En su autocomprensión Jesús no niega que es , maestro, Señor o Rey y que
para eso ha nacido, lo que niega es el modo de proceder de los grandes y que
entre los futuros cristianos las cosas deberían ser de otra manera: “Jesús
los llamó y les dijo: «Ustedes saben que los gobernantes de las naciones actúan
como dictadores y los que ocupan cargos abusan de su autoridad. Pero no será
así entre ustedes. Al contrario, el de ustedes que quiera ser grande, que se
haga el servidor de ustedes, y si alguno de ustedes quiere ser el primero entre
ustedes, que se haga el esclavo de todos; hagan como el Hijo del Hombre, que no
vino a ser servido, sino a servir y dar su vida como rescate por una
muchedumbre.» (Mt. 20, 20-28).
Mi Reino no es de este mundo porque no usa la violencia, no se impone.

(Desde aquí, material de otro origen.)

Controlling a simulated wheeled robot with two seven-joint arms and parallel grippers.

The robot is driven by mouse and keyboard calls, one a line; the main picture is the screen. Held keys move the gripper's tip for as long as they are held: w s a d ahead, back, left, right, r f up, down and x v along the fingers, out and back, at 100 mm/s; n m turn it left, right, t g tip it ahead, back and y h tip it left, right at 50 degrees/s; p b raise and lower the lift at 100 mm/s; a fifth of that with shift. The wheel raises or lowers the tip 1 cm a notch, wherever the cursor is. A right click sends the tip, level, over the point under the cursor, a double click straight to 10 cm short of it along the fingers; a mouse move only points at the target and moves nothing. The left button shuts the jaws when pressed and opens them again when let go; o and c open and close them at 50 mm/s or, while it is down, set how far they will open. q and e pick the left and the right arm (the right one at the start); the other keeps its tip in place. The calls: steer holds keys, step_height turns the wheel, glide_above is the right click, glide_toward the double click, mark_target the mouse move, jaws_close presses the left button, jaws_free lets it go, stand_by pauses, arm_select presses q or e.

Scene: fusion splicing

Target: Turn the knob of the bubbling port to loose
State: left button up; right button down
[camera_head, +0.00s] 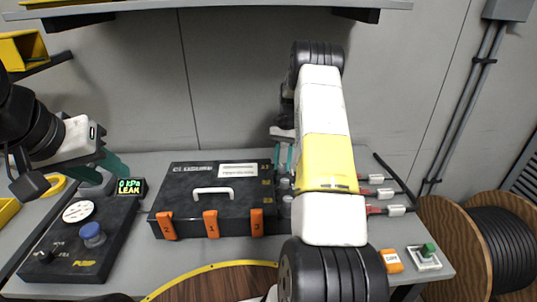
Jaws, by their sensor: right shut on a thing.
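My right gripper (283,160) points down at the back right end of the black case (185,190), mostly behind my white and yellow right arm. Its teal fingertips are shut on a small thing there, which I take to be the bubbling port's knob; the knob itself is hardly visible. Small grey cylindrical fittings (285,184) stand in front of it along the case's right end. My left gripper (113,166) hangs at the left, close to the lit display (131,187) that reads 0 kPa LEAK. I cannot tell how far its fingers are apart.
The pump panel (80,240) has a gauge (78,212) and a blue knob (92,234). Orange latches (211,224) line the case's front. Cables with white tags (385,192), an orange CAP piece (391,261) and a green button (428,250) lie at right. A shelf (220,6) hangs above.

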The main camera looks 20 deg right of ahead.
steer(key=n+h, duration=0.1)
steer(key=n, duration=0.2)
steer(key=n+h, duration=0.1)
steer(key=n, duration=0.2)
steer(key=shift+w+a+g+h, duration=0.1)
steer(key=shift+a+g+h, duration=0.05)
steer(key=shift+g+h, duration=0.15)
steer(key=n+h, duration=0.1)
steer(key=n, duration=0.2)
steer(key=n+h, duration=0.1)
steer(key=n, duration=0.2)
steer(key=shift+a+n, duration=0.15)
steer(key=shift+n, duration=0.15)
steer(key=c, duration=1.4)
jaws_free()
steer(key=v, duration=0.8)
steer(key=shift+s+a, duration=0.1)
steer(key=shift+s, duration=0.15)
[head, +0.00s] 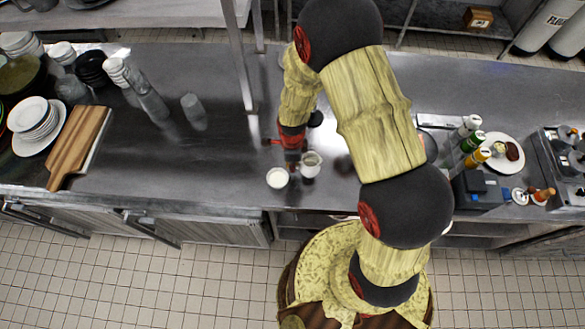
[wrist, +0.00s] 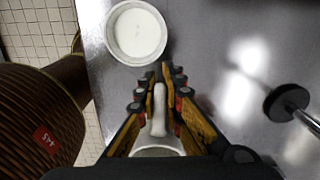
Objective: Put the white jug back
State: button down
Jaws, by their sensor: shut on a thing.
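The white jug (head: 311,163) is at my gripper (head: 291,160) over the steel counter near its front edge. In the wrist view my gripper (wrist: 160,80) is shut on the jug's white handle (wrist: 159,110), with part of the jug body (wrist: 158,151) showing below it. The fingers hide much of the jug there. I cannot tell whether its base touches the counter. A round white bowl (head: 277,178) with white contents stands just left of the jug, apart from it. The bowl also shows in the wrist view (wrist: 136,32).
A shelf post (head: 241,70) rises behind and left. Glasses (head: 194,110), a wooden board (head: 78,145) and stacked plates (head: 36,118) stand left. Bottles (head: 472,142) and a plate of food (head: 498,154) stand right. The counter between the board and bowl is mostly clear.

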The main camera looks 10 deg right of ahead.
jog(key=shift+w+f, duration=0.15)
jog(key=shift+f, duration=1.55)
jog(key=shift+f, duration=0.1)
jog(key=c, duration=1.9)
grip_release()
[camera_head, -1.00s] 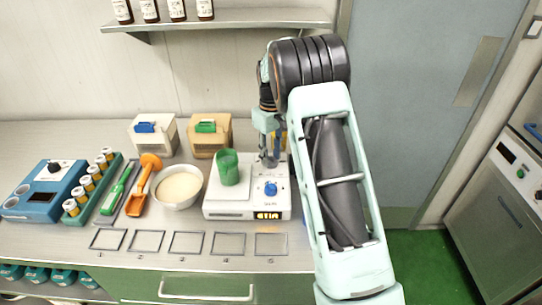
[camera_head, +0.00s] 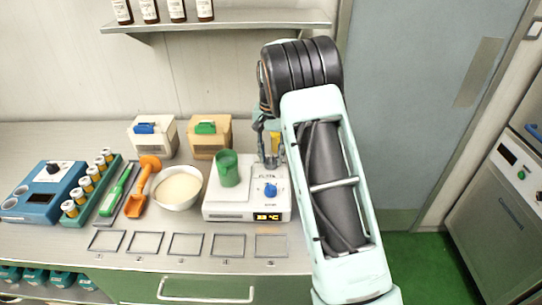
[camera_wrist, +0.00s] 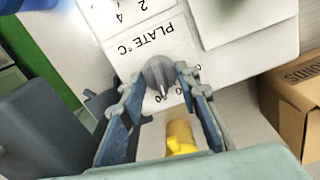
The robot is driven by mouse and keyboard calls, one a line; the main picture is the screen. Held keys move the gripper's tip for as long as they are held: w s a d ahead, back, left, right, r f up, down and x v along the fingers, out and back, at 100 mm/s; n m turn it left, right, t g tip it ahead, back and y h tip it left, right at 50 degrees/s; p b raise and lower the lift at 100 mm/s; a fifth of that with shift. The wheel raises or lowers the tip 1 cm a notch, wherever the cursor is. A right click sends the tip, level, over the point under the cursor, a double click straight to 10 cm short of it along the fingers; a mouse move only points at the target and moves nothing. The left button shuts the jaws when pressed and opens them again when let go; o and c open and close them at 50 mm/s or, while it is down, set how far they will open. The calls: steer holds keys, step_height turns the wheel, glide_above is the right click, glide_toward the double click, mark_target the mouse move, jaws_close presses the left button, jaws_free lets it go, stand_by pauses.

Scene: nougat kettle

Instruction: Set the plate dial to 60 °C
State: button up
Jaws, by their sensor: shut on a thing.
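The white hotplate unit (camera_head: 228,213) stands on the bench, with a green beaker (camera_head: 228,168) on its plate. Its display (camera_head: 267,217) is lit and shows a °C value that looks like 33, though the digits are small. The grey plate dial (camera_wrist: 158,74), beside the printed "PLATE °C", is in the wrist view; a pale pointer line shows on it. My gripper (camera_wrist: 157,84) is shut on this dial, one finger on each side. In the head view my gripper (camera_head: 271,160) is at the unit's back right. A blue knob (camera_head: 270,190) sits nearer the front.
A white bowl of pale powder (camera_head: 178,187), an orange scoop (camera_head: 137,204) and a rack of vials (camera_head: 88,187) stand to the left. Two small boxes (camera_head: 210,138) stand behind. A yellow object (camera_wrist: 180,137) is close beyond the dial. Marked squares (camera_head: 228,245) in front are empty.

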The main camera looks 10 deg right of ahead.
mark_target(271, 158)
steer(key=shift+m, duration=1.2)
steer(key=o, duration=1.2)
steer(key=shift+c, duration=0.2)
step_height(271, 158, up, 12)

Jesús quiere hacer notar la diferencia y casi una ruptura entre la dominación,
que es lo que representa Pilato y los sumos sacerdotes, y el servicio, eje
central de la opción de Jesús. El poder para Jesús es el servicio incondicional
por amor. Como lo va a presentar el salmista: “Oh Dios, comunica al rey tu juicio, y tu justicia
a ese hijo de rey, para que juzgue a tu pueblo con justicia y a tus pobres en
los juicios que reclaman. Que montes y colinas traigan al pueblo la paz y la justicia. Juzgará con justicia al
bajo pueblo, salvará a los hijos de los pobres, pues al opresor aplastará…. Florecerá en sus días la justicia, y una gran
paz hasta el fin de las lunas... Ante él se arrodillará su adversario, y el
polvo morderán sus enemigos… Ante él se postrarán todos los reyes, y le
servirán todas las naciones. Pues librará al mendigo que le clama, al pequeño,
que de nadie tiene apoyo; él se apiada del débil y del pobre, él salvará la
vida de los pobres; de la opresión violenta rescata su vida, y su sangre que es
preciosa ante sus ojos. (Sal. 72)
Los cristianos y cristianas de los primeros siglos asumieron como propio
e interpretaron la visión del profeta Daniel como referida a Jesucristo. Es
verdad que hay un adviento precristiano presente en todo el Antiguo Testamento,
porque Jacob, Israel, Judea, Samaria etc., esperaban un mesías salvador. Dos
siglos antes de Jesús, Daniel tiene esta visión (Dn. 7, 13- 14): “Yo
estaba mirando, en las visiones nocturnas, y vi que venía sobre las nubes del
cielo como un Hijo de hombre; él avanzó hacia el Anciano y lo hicieron acercar
hasta él. Y le fue dado el dominio, la gloria y el reino, y lo sirvieron todos
los pueblos, naciones y lenguas. Su dominio es un dominio eterno que no pasará,
y su reino no será destruido”.
El género literario con el que está escrito el libro de Daniel es el apocalíptico.
Este género no debe entenderse al pie de la letra, pues no es esa la intención
del autor o hagiógrafo, más bien es un género subvertidor del orden establecido e invita a la resistencia, a la esperanza, a
la lucha contra la opresión y el dominio imperialista de los griegos. El profeta quiere desenmascarar, “los peligrosos efectos de una ideología que pretende suplantar el poder y
señorío únicos del Dios bíblico. La historia ha demostrado que tanto imperios
como emperadores, reinos y reyes fenecen, pasan, se acaban, y eso no va a
cambiar; que sólo una cosa es inmutable el poder, la gloria y el reinado de
Dios a favor siempre del oprimido, eso nunca pasará”.